The cryptocurrency industry stands at a crossroads. Following the spectacular collapses of FTX, Celsius, BlockFi, and Three Arrows Capital, digital asset issuers and custodians face unprecedented scrutiny from regulators, investors, and customers alike. The losses exceeded $2 trillion in market value during 2022's crypto winter, with much of the damage stemming from inadequate vendor oversight and risk management failures.

For crypto issuers launching new tokens and custodians safeguarding billions in digital assets, vendor due diligence is no longer a checkbox exercise—it's existential. The vendors you choose—from wallet providers and blockchain infrastructure to compliance tools and security services—directly impact your operational resilience, regulatory standing, and customer trust.

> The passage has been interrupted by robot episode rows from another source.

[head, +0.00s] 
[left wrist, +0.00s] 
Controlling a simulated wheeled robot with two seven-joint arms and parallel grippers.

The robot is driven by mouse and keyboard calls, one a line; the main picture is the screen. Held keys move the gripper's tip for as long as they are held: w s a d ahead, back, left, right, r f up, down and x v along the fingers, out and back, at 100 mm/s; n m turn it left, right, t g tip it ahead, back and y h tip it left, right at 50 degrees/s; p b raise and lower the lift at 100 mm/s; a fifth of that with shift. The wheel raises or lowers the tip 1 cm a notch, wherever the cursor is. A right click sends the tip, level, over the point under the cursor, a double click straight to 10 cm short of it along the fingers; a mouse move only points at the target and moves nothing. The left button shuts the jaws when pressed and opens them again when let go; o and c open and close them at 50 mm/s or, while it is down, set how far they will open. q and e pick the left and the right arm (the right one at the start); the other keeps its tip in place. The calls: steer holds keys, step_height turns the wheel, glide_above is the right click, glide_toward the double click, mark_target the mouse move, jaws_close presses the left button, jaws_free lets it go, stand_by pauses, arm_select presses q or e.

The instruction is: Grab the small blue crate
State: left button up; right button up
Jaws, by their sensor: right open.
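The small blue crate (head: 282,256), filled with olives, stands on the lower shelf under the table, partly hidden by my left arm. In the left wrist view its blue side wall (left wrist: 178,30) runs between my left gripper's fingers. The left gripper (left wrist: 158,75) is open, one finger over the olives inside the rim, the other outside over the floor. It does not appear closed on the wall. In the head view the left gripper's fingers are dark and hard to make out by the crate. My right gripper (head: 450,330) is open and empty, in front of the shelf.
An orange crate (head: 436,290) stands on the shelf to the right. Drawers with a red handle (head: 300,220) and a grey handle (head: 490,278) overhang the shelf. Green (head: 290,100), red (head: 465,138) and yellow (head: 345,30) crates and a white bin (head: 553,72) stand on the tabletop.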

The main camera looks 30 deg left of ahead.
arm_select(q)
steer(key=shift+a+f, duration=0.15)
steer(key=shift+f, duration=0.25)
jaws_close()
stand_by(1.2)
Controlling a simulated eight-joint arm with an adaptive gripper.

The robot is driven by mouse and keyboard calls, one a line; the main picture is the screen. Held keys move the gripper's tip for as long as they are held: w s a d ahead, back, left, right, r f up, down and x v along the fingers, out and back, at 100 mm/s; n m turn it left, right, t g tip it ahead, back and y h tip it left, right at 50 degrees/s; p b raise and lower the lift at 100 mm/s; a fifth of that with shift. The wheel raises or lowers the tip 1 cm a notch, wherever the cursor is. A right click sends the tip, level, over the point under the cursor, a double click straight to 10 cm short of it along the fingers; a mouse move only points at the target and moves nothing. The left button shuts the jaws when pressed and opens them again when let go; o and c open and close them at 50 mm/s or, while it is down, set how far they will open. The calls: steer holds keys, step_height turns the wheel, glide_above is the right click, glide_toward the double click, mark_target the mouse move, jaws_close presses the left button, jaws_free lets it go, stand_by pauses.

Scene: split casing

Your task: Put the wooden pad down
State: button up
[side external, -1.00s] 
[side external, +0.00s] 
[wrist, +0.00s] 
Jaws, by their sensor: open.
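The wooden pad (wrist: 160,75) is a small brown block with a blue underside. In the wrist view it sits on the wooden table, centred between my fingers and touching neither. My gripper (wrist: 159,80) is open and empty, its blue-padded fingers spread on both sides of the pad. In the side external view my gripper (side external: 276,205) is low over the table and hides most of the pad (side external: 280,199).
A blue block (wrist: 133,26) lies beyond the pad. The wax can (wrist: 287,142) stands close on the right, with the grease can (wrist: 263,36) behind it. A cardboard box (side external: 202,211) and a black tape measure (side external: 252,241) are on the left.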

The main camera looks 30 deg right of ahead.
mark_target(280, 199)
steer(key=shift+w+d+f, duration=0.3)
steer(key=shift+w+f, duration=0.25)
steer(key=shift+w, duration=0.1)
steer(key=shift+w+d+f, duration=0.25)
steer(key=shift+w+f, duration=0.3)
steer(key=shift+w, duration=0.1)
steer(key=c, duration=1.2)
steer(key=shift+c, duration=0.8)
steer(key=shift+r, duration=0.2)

Traditional financial services have spent decades refining vendor risk management frameworks. The crypto sector, however, operates in a uniquely complex environment where technology moves faster than regulation, pseudonymous transactions challenge compliance norms, and the line between vendor and counterparty often blurs. This demands a fundamentally upgraded approach to due diligence.

According to a 2023 Chainalysis report, losses from crypto hacks, scams, and fraud totaled $20.1 billion in 2023, with compromised third-party vendors representing a significant attack vector. Meanwhile, regulators worldwide are tightening requirements—the SEC's custody rule amendments and the EU's Markets in Crypto-Assets Regulation (MiCA) now mandate specific vendor oversight protocols.

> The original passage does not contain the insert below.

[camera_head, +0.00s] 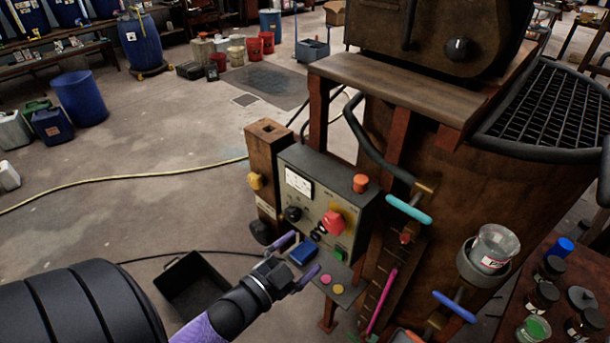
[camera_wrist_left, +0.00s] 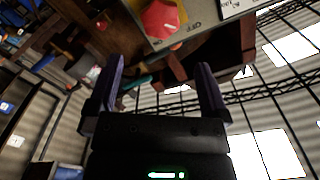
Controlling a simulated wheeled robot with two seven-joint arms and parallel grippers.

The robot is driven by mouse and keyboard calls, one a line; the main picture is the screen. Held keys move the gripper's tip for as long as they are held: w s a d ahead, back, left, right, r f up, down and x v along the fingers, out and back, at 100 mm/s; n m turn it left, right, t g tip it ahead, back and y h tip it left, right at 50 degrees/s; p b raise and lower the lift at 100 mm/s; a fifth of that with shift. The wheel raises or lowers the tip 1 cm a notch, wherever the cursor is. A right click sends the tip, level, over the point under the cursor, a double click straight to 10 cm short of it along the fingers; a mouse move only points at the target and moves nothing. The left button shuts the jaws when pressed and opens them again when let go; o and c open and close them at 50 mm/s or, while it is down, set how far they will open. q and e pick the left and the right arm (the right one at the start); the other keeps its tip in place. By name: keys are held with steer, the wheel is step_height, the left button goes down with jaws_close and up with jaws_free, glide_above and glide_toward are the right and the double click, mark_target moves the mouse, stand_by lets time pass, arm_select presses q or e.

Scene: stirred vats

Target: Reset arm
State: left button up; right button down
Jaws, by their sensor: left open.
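My left gripper (camera_head: 296,261) is open in the head view, with its purple fingers apart in front of the lower part of a grey control box (camera_head: 312,200). A small blue block (camera_head: 303,252) shows between or just behind the fingers; I cannot tell whether they touch it. In the left wrist view the gripper (camera_wrist_left: 160,90) has nothing between its fingers. The box carries a red knob (camera_head: 333,222), a gauge (camera_head: 299,184) and an orange button (camera_head: 360,183) on top. The red knob also shows in the left wrist view (camera_wrist_left: 160,20). My right gripper is in neither view.
A rusty vat (camera_head: 440,190) with a black grate (camera_head: 545,110) stands right of the box. A turquoise handle (camera_head: 408,209) and a blue handle (camera_head: 455,307) stick out from it. A black bin (camera_head: 190,287) is on the floor. Floor at left is mostly clear, crossed by a yellow hose (camera_head: 120,178).

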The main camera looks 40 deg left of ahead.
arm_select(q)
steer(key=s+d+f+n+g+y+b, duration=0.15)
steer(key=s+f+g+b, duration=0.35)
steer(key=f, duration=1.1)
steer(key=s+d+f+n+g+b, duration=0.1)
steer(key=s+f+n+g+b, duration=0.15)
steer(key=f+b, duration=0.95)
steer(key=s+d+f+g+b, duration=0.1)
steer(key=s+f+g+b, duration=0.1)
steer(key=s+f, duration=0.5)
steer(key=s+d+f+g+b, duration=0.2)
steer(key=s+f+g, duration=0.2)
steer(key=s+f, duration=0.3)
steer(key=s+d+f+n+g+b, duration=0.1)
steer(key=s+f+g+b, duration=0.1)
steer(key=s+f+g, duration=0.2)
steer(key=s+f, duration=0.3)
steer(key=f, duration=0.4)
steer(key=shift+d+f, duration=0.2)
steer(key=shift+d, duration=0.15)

The question facing crypto executives is clear: How do you build vendor due diligence processes that match the speed of innovation while meeting institutional-grade risk standards? Here are seven critical upgrades that leading issuers and custodians are implementing to reset their vendor management for the next era of digital assets.

1. Implement Continuous Real-Time Monitoring Instead of Annual Reviews

Traditional vendor due diligence operates on annual or quarterly review cycles—a cadence that's dangerously inadequate for the crypto ecosystem. Smart contract vulnerabilities can be discovered overnight, compliance requirements can shift within weeks, and a vendor's financial health can deteriorate in days.

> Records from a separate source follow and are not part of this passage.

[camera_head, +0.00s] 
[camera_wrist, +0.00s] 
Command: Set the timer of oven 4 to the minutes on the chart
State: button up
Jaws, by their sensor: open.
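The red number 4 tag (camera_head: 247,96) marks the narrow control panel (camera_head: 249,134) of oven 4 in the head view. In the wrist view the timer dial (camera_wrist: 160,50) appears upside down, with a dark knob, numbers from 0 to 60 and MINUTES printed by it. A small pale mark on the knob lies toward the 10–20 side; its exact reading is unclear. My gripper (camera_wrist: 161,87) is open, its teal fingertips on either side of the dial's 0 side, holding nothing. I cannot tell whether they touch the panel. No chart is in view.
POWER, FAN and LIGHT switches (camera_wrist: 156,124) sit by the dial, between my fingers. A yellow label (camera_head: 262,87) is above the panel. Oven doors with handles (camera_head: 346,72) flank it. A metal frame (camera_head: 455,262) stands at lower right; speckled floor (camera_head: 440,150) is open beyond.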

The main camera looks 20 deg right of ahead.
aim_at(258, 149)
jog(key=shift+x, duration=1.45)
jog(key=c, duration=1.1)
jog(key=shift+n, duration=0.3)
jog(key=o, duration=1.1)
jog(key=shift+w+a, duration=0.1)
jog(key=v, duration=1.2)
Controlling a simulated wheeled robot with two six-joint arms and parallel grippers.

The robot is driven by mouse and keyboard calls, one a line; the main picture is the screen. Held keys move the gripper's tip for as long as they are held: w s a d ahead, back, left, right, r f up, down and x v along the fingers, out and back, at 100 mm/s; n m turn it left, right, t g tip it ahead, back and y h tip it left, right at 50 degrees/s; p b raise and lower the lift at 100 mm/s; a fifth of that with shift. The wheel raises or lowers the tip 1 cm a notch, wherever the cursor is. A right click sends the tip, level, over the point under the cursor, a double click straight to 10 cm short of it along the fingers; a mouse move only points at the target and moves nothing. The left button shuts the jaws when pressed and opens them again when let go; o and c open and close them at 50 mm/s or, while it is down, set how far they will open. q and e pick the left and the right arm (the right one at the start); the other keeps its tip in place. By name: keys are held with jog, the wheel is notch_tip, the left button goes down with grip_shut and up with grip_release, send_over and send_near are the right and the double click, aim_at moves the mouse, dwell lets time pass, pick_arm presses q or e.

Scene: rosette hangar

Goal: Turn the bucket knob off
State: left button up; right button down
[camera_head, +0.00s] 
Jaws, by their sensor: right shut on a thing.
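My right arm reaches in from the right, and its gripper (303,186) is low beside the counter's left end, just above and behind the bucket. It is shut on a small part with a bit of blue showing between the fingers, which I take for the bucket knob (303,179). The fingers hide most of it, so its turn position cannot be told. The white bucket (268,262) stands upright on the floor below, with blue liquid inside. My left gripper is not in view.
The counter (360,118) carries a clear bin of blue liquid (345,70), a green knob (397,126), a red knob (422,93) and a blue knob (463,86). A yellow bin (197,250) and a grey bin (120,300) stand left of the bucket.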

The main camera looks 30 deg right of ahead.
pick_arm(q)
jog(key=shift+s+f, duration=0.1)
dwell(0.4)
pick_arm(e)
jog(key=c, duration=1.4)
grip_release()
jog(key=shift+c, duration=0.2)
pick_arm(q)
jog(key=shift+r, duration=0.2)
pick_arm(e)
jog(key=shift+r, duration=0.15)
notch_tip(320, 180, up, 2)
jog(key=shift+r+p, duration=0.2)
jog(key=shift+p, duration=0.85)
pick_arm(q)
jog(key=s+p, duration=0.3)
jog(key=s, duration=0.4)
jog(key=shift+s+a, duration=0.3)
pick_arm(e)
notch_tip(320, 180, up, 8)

Leading custodians like Coinbase Prime and Anchorage Digital have moved to continuous monitoring frameworks that track vendor health in real-time. This includes automated tracking of:

  • On-chain metrics: Transaction volumes, wallet balances, and smart contract activity that signal operational changes
  • Security incidents: CVE disclosures, bug bounty payouts, and reported vulnerabilities
  • Financial indicators: Funding rounds, layoffs, and regulatory actions
  • Code repository activity: Commit frequency, contributor changes, and dependency updates for open-source components

According to a report by Solidus Labs, 74% of crypto firms that experienced vendor-related incidents in 2023 relied on static annual assessments rather than continuous monitoring. The financial services sector has already embraced continuous monitoring—Gartner research shows 68% of traditional financial institutions now use real-time vendor risk platforms.

Implement automated dashboards that aggregate data feeds from blockchain explorers, security databases, news APIs, and regulatory filings. Set threshold alerts for critical changes that warrant immediate review. This shift from periodic snapshots to continuous surveillance fundamentally changes your risk posture from reactive to proactive.

2. Conduct Rigorous Smart Contract and Code Audits Beyond Surface-Level Reviews

For crypto issuers and custodians, vendor code isn't just a technical detail—it's the foundation of trust. Unlike traditional software where bugs might cause temporary disruptions, smart contract vulnerabilities can result in permanent, irreversible loss of funds.

The Ronin Network breach in 2022 resulted in $625 million in losses, partly due to inadequate scrutiny of vendor-provided bridge code. The Nomad bridge hack cost $190 million when a routine upgrade introduced a critical vulnerability that wasn't caught in vendor reviews.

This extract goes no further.